In this episode, we speak with Ruth Westoby (PhD Candidate, SOAS) about her background in Ashtanga, her doctoral research on women and gender in the history of yoga, female practitioners of Haṭha yoga and asceticism, frameworks for understanding the yogic body, rajas and bindu, as well as a preview of her upcoming online course, YS 111 | Women and Yoga: A History of Female Practitioners.
Ruth Westoby is a doctoral candidate at SOAS, University of London, researching for a doctoral thesis on the yogic body in premodern Sanskrit texts on haṭhayoga, under the supervision of Dr. James Mallinson.
As well as offering workshops and lectures at studios and conferences, Ruth teaches on some of the principal teacher training programmes in the UK and beyond. She facilitates Yogacampus’ online History of Yoga course and serves on the steering committee for the SOAS Centre of Yoga Studies.
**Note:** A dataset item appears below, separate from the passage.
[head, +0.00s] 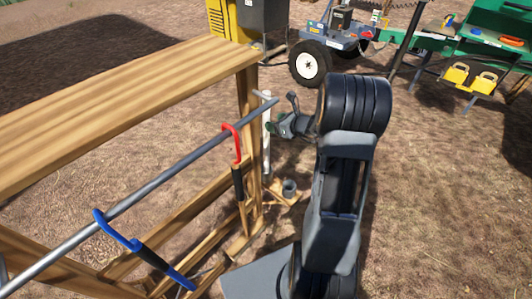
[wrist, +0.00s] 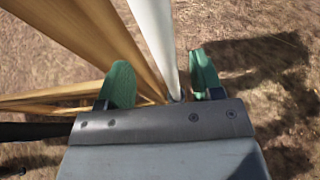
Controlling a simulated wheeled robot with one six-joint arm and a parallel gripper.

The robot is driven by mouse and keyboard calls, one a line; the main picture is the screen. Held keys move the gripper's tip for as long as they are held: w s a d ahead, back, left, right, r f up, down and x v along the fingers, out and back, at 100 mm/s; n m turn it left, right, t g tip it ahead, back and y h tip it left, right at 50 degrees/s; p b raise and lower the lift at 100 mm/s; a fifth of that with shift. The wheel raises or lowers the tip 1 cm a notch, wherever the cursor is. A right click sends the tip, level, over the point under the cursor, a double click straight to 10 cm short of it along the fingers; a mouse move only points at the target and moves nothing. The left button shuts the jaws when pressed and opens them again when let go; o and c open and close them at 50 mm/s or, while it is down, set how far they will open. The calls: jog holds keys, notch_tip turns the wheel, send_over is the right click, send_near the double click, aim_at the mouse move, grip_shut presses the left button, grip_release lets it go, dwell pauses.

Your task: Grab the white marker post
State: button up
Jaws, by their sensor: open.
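The white marker post (head: 267,140) stands upright beside the right end of the wooden frame in the head view, just left of my gripper (head: 281,125). In the wrist view the white post (wrist: 155,40) runs from the top edge down between the two green fingers of my gripper (wrist: 164,80). The fingers are apart, and the post shows nearer the right finger. I cannot tell whether it touches either finger or how deep it lies between them. The lower end of the post is partly hidden by the gripper body in the wrist view.
The wooden frame (head: 130,95) and its upright (wrist: 105,35) stand close left of the post. A metal bar (head: 150,195) carries a red hook (head: 236,143) and a blue hook (head: 118,232). A grey cup (head: 289,187) is near the post's foot. Open ground lies right.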

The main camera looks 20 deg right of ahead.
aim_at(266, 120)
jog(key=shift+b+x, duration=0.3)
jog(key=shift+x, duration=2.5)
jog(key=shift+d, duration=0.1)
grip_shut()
Ruth is also a longtime Ashtanga practitioner. She began to explore yoga practices in 1996 and started teaching postural yoga in 2004. In 2010 she received an MA in Indian Religions from SOAS with Distinction. In 2016-17 Ruth collaborated with the Haṭha Yoga Project’s ‘embodied philology’, interpreting postures from the 18th-century Haṭhābhyāsapaddhati, an important textual precursor of modern yoga. The film has been showed as part of the Haṭha Yoga Project’s Embodied Liberation exhibition in 2020.